-- Task description --
Without the pictures, return all of the material exactly as written.

-- Data shown --
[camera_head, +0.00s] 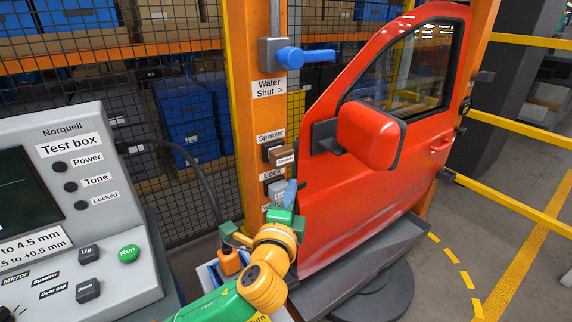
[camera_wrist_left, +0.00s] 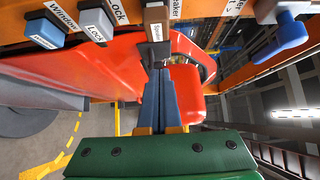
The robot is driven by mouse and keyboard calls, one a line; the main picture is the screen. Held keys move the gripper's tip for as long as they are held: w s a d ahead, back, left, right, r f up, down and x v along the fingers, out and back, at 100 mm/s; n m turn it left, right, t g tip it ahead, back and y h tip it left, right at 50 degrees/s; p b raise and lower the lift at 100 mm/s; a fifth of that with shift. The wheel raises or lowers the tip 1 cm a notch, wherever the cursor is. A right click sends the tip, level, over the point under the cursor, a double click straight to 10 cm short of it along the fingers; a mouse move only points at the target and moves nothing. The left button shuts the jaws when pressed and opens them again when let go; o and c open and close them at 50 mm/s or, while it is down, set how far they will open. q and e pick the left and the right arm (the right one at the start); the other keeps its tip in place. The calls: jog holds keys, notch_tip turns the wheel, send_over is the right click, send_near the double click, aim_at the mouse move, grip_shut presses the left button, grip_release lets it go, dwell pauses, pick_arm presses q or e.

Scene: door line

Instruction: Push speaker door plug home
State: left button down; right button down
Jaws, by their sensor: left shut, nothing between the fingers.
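The tan speaker plug (camera_head: 282,157) sits at the black speaker socket (camera_head: 270,147) on the orange post, beside the red door (camera_head: 365,165). I cannot tell how deep it is seated. In the left wrist view the plug (camera_wrist_left: 157,18), with its "Speaker" label, is straight ahead of the fingers. My left gripper (camera_head: 291,184) is shut and empty, its blue fingers pointing up just below the plug. In the left wrist view the closed fingertips (camera_wrist_left: 158,72) lie close to the plug; I cannot tell whether they touch. My right gripper is not in view.
The grey lock connector (camera_head: 276,187) is on the post below the speaker socket. A blue water shut-off lever (camera_head: 304,57) sticks out above. The test box (camera_head: 75,190) with a green Run button (camera_head: 129,253) stands at the left. Mesh fencing closes off the back.

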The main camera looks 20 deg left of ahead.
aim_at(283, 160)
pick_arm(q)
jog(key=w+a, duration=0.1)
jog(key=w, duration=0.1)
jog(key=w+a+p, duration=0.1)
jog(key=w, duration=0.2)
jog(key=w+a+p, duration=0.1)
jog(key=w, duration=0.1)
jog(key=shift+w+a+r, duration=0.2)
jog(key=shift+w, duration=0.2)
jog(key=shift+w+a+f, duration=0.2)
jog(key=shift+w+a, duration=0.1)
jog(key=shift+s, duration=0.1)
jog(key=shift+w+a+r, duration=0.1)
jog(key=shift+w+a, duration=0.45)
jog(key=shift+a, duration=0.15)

-- Written solution --
[camera_head, +0.00s] 
[camera_wrist_left, +0.00s] 
The robot is driven by mouse and keyboard calls, one a line; the main picture is the screen. Held keys move the gripper's tip for as long as they are held: w s a d ahead, back, left, right, r f up, down and x v along the fingers, out and back, at 100 mm/s; n m turn it left, right, t g tip it ahead, back and y h tip it left, right at 50 degrees/s; p b raise and lower the lift at 100 mm/s; a fifth of that with shift. The wheel raises or lowers the tip 1 cm a notch, wherever the cursor is. A right click sends the tip, level, over the point under the cursor, a double click straight to 10 cm short of it along the fingers; a mouse move only points at the target and moves nothing. The left button shuts the jaws when pressed and opens them again when let go; o and c open and close them at 50 mm/s or, while it is down, set how far they will open. q and e pick the left and the right arm (the right one at the start); the other keeps its tip in place. The calls: jog holds keys, notch_tip turns the wheel, send_over is the right click, send_near the double click, aim_at the mouse move, grip_shut presses the left button, grip_release lets it go, dwell pauses, pick_arm presses q or e.

Scene: door line

Instruction: Push speaker door plug home
State: left button down; right button down
Jaws, by their sensor: left shut, nothing between the fingers.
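The tan speaker plug (camera_head: 282,157) sits at the black speaker socket (camera_head: 270,147) on the orange post, beside the red door (camera_head: 365,165). I cannot tell how deep it is seated. In the left wrist view the plug (camera_wrist_left: 157,18), with its "Speaker" label, is straight ahead of the fingers. My left gripper (camera_head: 291,184) is shut and empty, its blue fingers pointing up just below the plug. In the left wrist view the closed fingertips (camera_wrist_left: 158,72) lie close to the plug; I cannot tell whether they touch. My right gripper is not in view.
The grey lock connector (camera_head: 276,187) is on the post below the speaker socket. A blue water shut-off lever (camera_head: 304,57) sticks out above. The test box (camera_head: 75,190) with a green Run button (camera_head: 129,253) stands at the left. Mesh fencing closes off the back.

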The main camera looks 20 deg left of ahead.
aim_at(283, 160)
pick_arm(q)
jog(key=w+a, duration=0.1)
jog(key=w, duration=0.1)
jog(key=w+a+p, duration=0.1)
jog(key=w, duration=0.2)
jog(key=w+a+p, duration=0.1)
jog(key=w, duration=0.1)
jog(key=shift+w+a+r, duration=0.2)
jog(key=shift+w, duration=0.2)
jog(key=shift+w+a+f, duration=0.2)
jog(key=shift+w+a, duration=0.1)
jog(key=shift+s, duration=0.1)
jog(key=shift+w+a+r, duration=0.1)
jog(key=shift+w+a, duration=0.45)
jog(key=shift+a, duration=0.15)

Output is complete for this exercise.